The credit contracts affected were those between 1 August 2005 and 6 December 2007, and there were 296 of them in all. Again, on 7 December 2007, United changed the form to remedy the contravention so that it specified that the fee was payable to United in the month following the anniversary of the loan, and the amount was set out. Again, there is no reason to think that any affected borrowers are likely to have suffered any financial loss or other adverse impact as a result of the contraventions.
The fifth contravention relates to a failure to expressly disclose when various fees, financed under the credit contracts, were payable. In August 2005, United adopted the practice for housing loan credit contracts of disclosing credit fees and charges, which were to be allowed for in the amount of credit or the credit limit provided and deducted from the loan account when the loan was first funded in a section of the credit contract Schedule section headed 'Credit Fees and Charges (Included in the Amount of Credit)'.

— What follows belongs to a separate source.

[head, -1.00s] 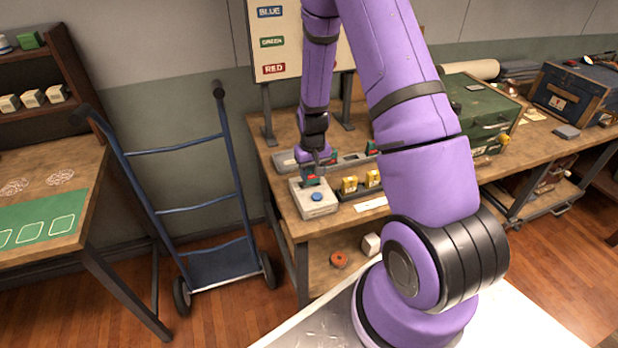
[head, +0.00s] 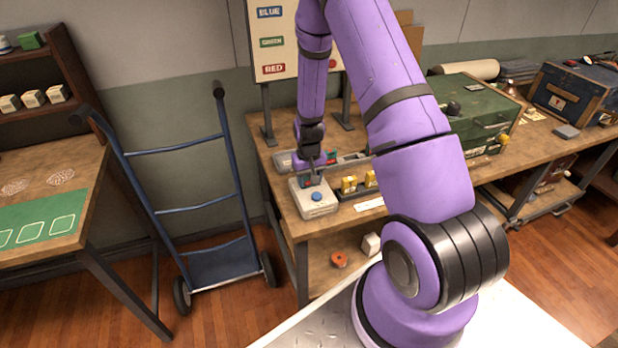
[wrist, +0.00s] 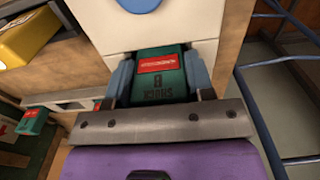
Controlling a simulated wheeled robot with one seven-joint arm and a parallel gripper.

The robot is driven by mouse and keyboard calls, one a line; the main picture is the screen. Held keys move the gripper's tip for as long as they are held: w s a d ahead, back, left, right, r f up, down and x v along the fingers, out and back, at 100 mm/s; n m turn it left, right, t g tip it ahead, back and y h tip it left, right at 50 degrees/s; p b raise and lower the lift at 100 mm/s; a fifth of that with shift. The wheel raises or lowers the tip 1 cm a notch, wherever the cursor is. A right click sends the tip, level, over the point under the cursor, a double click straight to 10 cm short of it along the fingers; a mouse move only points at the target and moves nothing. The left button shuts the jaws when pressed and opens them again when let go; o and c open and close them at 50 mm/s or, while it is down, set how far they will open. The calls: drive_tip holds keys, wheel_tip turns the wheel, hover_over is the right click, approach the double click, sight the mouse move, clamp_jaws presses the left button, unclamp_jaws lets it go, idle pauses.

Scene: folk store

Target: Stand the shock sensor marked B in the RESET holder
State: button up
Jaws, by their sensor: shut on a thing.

The fees disclosed in that section, depending upon the product type and the particular circumstances, included establishment fees, stamp duty, title search fees, valuation fees, legal fees, lenders mortgage insurance, and so on. Again there is a contravention of s 15G(a) of the Credit Code in that the contracts concerned did not expressly state when each such fee was payable. The agreed facts say, however, and the Tribunal agrees, that reasonable borrowers would probably have assumed that they were payable at the time of the funding.
In addition, in each noncontinuing credit contract Schedule, the amounts of the fees and in many instances, details of to whom they were to be paid were also disclosed in the section of the credit contract Schedule which disclosed to whom the amount of credit was payable. There were some 9,848 contracts entered into between August 2005 and January 2008 which were affected by this contravention.
The issue was addressed in January 2008 when United changed its form of credit contracts to address the problem. Again, there is no reason to think that any affected borrowers are likely to have suffered any financial loss or adverse impact as a result of this contravention.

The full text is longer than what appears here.